Consider the bureau's prolonged statistical neglect of the cellphone. Cellphones were a staple in almost three million American households as early as 1992, according to Motorola (news/quote), the big cellphone maker. But cellphones were not reflected in the index until 1998, when Americans bought almost 35.5 million of them. That was largely because the marketbasket was still locked into an outdated formula that had counted telephone service in the costs of housing — and cellphones were used outside the home.


The inflationary effect of new features on old products also bedevils the index. Consider a shopper who bought a Chevrolet Blazer in 1998 for $23,703 and now wants to replace it. The comparable 2002 vehicle, the Blazer LS, is priced at $26,310 — an increase of $2,607, or almost 11 percent. But because it now comes standard with a Bose sound system and a theft-alarm system, among other upgrades, the bureau will slice hundreds of dollars off the price increase when calculating the price inflation.


The bureau is now making such adjustments to more goods and services in its marketbasket. It is also trying to figure how to reflect quality decreases in air travel, for example. It had tracked product changes that affect the environment, like emissions systems, but stopped recently to re-evaluate that process.


Taken together, the changes should make the index more timely. Patrick C. Jackman, a bureau economist who is considered its top authority on the index, offered one example: Viagra, the male impotence drug introduced in 1998, was moved into the index in 2000.


Starting next year, the bureau will measure a more subtle variable: what happens when consumers buy one product instead of another that has risen in price. The bureau began accounting for substitution in a rudimentary way in 1999, literally apples to apples or cheese to cheese. If the price of Golden Delicious apples goes up, for example, that would seem to bump up inflation. But if a shopper switches to cheaper Granny Smiths, the bureau records what the shopper actually spent — which means less inflation.


In 2002, the bureau will do this kind of calculation across categories — measuring what happens when a shopper buys chicken, for example, because the price of lamb has increased. This, too, will result in a lower inflation rate, although the bureau is planning, for now, to report this number separately, not in the basic index.


Such changes in bureau procedures have been welcomed by critics like Michael J. Boskin, the Stanford economics professor who led the commission, established by the Senate in 1995. If the index does not record how technology is improving consumer life, or how consumers save money by buying cheaper goods, he contends, it overstates inflation.

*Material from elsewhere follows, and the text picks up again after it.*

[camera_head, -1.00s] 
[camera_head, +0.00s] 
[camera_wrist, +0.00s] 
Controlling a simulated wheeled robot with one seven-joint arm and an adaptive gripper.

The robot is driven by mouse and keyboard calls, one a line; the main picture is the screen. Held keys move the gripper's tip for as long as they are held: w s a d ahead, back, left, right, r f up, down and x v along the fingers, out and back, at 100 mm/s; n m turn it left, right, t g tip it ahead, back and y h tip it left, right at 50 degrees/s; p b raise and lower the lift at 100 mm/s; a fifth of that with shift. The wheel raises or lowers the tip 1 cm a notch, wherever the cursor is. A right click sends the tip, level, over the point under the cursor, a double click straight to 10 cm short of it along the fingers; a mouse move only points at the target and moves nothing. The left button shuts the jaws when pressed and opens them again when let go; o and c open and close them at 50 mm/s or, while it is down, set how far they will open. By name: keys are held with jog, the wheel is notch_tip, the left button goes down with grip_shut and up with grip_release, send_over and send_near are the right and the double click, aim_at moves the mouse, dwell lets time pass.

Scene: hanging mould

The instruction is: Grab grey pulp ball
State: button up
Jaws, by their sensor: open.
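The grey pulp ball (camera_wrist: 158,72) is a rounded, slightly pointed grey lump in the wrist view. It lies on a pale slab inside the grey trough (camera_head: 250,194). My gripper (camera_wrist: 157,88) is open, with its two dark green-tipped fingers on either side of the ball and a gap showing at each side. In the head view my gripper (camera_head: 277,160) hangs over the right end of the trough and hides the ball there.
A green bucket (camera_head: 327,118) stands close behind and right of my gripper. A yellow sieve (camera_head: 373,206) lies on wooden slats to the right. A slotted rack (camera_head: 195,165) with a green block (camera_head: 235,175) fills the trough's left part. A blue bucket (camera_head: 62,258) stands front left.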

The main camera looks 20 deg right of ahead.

Economists continue to debate the issue. If consumers are forced to buy more expensive products, they end up spending more — and to some experts, that should mean higher inflation. Michael Goldstein, a finance professor at Babson College who has worked at the New York Stock Exchange and with federal agencies, said the consumer index should "measure how much it costs to be a regular person in this society, and to keep up with everybody."


Even small changes in the index can make an enormous difference in financial calculations. The Boskin Commission concluded that the index overstated inflation by an average of 1.1 percentage points a year.


Under current calculations, according to the Social Security Administration, a worker with an average wage rate who retired in 2002 at 65, then collected Social Security checks until she died at 82, would receive $318,000. If the index were cut by 1.1 percentage points, as the Boskin Commission recommended, that retiree would get $277,000, or $41,000 less. For the government, of course, such a reduction in the index would mean savings of billions of dollars.


But the index will always be flawed, said Joel Best, a professor of sociology and criminal justice at the University of Delaware and author of "Damned Lies and Statistics: Untangling Numbers From the Media, Politicians, and Activists." The index, like many other statistics, is "meant to distill complexity into some relatively simple measure," he said.



While the bureau may be moving faster to change its data, its methods for gathering the data remain stuck in the nondigital past. When Dr. Boskin's commission was formed in 1995, he recalled, he traipsed after a bureau pricing agent as she went through a Nordstrom department store in Northern California looking at the tags on dresses and writing down the prices on paper. Now, six years later, even though legions of FedEx (news/quote) and U.P.S. deliverers have long been using handheld computers, bureau workers are still out in the field with paper and pencil.


The bureau is phasing in handheld computers; all pricing agents will have them by 2003. But it is unclear if or when the bureau will begin using another common technology — the bar-code scanner — that has revolutionized the way retailers and manufacturers follow price movements.


This pace of change concerns Dr. Boskin. The bureau has "taken some steps," he said. But the inflation rate, he added, "is a moving target."